◆ Problem details ◆
Restate the span of lines that starts with the line containing "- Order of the" and ends with the line containing "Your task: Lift", word for word, including both, with nothing else.

--

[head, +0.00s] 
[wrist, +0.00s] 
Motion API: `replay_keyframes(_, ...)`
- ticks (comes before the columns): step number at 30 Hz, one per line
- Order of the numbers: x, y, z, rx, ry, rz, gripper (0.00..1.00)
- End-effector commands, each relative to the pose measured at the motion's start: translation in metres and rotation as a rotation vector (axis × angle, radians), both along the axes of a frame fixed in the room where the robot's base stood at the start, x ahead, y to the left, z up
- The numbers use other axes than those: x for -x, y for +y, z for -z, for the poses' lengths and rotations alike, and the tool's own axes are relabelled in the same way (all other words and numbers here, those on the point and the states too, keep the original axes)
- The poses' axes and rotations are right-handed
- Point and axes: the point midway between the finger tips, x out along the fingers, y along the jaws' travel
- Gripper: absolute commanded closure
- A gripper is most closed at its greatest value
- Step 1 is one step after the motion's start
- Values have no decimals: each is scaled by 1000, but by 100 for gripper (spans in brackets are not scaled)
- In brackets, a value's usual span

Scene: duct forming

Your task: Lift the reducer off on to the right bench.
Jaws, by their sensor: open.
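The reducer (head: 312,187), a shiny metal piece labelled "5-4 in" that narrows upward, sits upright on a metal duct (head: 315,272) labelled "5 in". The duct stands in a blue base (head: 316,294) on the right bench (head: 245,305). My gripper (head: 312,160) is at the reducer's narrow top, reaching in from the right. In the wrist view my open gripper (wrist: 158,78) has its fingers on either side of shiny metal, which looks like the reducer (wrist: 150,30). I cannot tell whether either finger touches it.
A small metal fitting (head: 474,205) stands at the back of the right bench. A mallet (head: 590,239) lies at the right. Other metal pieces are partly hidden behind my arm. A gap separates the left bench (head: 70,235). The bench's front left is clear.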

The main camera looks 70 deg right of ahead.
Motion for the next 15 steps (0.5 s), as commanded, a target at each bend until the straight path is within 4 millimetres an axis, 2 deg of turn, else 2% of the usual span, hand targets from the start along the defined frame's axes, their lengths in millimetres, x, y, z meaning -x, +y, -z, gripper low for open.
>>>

--

◆ Solution for this problem ◆
- Order of the numbers: x, y, z, rx, ry, rz, gripper (0.00..1.00)
- End-effector commands, each relative to the pose measured at the motion's start: translation in metres and rotation as a rotation vector (axis × angle, radians), both along the axes of a frame fixed in the room where the robot's base stood at the start, x ahead, y to the left, z up
- The numbers use other axes than those: x for -x, y for +y, z for -z, for the poses' lengths and rotations alike, and the tool's own axes are relabelled in the same way (all other words and numbers here, those on the point and the states too, keep the original axes)
- The poses' axes and rotations are right-handed
- Point and axes: the point midway between the finger tips, x out along the fingers, y along the jaws' travel
- Gripper: absolute commanded closure
- A gripper is most closed at its greatest value
- Step 1 is one step after the motion's start
- Values have no decimals: each is scaled by 1000, but by 100 for gripper (spans in brackets are not scaled)
- In brackets, a value's usual span

Scene: duct forming

Your task: Lift the reducer off on to the right bench.

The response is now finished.